## [Set task]
Below is a listing. Return the lines from the one that contains "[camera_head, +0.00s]" to the one that contains "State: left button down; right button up", both ends included, verbatim and with no pictures.

## [Provided material]
^^^^^^^^
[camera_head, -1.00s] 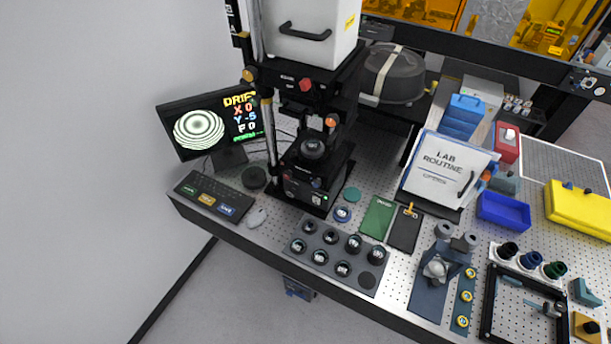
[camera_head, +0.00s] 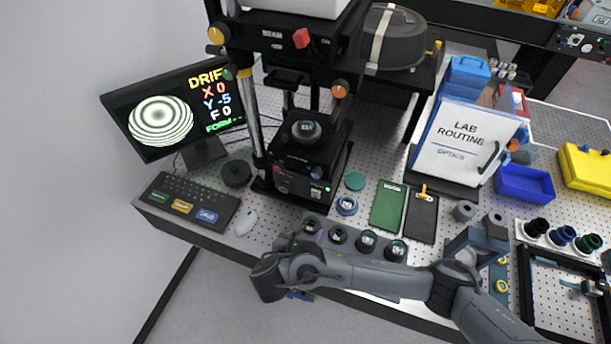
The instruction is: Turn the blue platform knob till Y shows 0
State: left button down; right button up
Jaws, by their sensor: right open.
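The interferometer stage (camera_head: 308,165) is a black unit with a dark round lens piece on top, standing on the bench under a black column. Small coloured spots show on its front; I cannot clearly make out the blue platform knob among them. The monitor (camera_head: 160,118) at left shows round fringes and reads X 0, Y -5, F 0. My right gripper (camera_head: 285,243) is at the end of the arm that comes in from the lower right. It is open and apart from the stage, in front of and below it; its fingers are small and dark here. My left gripper is out of view.
A keyboard (camera_head: 188,203) and a mouse (camera_head: 246,222) lie left of the stage. My arm covers part of the lens tray (camera_head: 322,222) at the bench's front. Green (camera_head: 387,206) and black (camera_head: 421,216) pads and a lab routine binder (camera_head: 461,143) are to the right.

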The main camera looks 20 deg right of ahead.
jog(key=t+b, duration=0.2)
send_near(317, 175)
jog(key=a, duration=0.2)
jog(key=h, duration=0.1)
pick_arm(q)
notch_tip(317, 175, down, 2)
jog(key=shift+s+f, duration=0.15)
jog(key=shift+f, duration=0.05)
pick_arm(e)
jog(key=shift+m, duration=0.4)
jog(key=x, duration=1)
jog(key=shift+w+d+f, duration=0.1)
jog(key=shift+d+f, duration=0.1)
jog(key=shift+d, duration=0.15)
^^^^^^^^
## [Reply to the task]
[camera_head, +0.00s] 
The instruction is: Turn the blue platform knob till Y shows 0
State: left button down; right button up

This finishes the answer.